A situação de Serra é tão difícil que até Fernando Henrique Cardoso baixou o tom, refugiando-se no antilulismo pré-diluviano, no mesmo barco que Eliane Cantanhêde, Diogo Mainardi, Reinaldo Azevedo, Ricardo Noblat, Merval Pereira, Augusto Nunes e algumas outras figuraças da moribunda direita brasileira.
Logo, logo, porém, terão que deixar o antilulismo de lado e falar do presente. O silêncio de Lula lhes tira o fôlego.
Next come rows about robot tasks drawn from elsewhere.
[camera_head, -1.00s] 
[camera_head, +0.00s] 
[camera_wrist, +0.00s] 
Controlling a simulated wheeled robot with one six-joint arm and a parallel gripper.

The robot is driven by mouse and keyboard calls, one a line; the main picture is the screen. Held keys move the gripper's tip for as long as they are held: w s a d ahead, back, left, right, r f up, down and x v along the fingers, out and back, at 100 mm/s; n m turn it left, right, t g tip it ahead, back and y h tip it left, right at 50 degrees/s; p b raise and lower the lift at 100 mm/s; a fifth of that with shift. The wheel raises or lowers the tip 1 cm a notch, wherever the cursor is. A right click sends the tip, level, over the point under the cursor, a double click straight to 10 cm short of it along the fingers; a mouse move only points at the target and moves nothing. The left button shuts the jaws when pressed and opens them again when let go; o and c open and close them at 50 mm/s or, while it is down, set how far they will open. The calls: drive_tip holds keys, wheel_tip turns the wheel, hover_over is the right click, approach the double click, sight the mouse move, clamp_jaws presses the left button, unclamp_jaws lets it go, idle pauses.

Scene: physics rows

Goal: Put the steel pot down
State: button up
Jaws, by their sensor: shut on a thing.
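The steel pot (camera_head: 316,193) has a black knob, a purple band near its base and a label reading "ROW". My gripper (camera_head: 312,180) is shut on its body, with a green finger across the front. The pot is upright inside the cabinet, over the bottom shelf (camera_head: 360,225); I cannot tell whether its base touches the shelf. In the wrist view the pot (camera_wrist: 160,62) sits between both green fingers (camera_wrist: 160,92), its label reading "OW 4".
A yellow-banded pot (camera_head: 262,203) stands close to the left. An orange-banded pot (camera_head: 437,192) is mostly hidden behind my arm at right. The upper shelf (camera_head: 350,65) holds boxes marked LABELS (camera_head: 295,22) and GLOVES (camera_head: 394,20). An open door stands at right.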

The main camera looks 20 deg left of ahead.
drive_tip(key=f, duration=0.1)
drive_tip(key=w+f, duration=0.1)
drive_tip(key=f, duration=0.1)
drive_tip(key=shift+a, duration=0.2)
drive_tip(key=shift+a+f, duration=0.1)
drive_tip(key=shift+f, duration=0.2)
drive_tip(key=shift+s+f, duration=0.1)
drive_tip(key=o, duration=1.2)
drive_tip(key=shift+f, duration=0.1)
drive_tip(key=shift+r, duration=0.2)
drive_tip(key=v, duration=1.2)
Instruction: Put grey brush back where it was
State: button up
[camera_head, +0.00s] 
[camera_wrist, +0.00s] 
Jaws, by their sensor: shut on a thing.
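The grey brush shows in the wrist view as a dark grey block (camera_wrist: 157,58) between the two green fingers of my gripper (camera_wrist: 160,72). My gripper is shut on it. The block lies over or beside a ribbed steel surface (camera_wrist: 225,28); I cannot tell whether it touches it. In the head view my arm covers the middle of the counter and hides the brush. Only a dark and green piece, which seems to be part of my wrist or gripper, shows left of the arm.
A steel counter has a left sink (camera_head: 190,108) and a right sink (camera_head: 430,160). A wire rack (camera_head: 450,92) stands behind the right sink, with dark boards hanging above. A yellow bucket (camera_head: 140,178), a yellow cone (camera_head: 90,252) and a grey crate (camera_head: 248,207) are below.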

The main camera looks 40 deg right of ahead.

A mídia, portanto, fica em um dilema. Apesar de estarem coexistindo pacificamente com o governo Dilma, até porque este já sinalizou que não quer brigar ou lhes fazer desfeitas, os Marinho, Civita, Frias, Mesquita e companhia limitada são de direita. Direitona mesmo. Não querem ficar sem partidos que os representem, como são PSDB e DEM.
Todavia, como atacar Kassab com força sem atingir José Serra, seu ex-padrinho político, sem a própria mídia se desmoralizar? Só débeis mentais não perceberiam que as críticas surgiriam de chofre, o que levantaria questionamentos sobre por que só estariam surgindo agora, no penúltimo ano do governo de seis anos do prefeito paulistano.
Por outro lado, se valer mesmo a lenda de que Kassab fundará o Partido Democrático Brasileiro (PDB), sigla meio megalômana que deixa entender que os outros partidos não são democráticos, e que depois o fundirá com o PSB, tempos difíceis se avizinham para o prefeito.
Luiza Erundina já deixou claro que, se Kassab entrar em seu partido, ela sai. Na esquerda, no PT, no PC do B, entre os movimentos sociais, entre os sindicatos, não consigo imaginar alguém passando a tratá-lo como “companheiro”. Aliás, muito menos na blogosfera progressista…
Não é rancor. É consciência de que se trata de um oportunista que esfaqueou seus companheiros, aqueles que o levaram onde está, na primeira oportunidade. Ou seja, vale o aviso espanhol: “Cria cuervos para que te coman los ojos”. Ninguém criará o corvo Kassab, pois.
Traidor da direita, inaceitável para a esquerda, Kassab já ensaia os primeiros movimentos de seu descenso previsível. Sem mídia, com o tamanho diminuto de sua gestão em São Paulo sendo progressivamente revelado, pode-se dizer que está se tornando odiado por gregos e troianos. Um picareta a menos na política, pelo menos.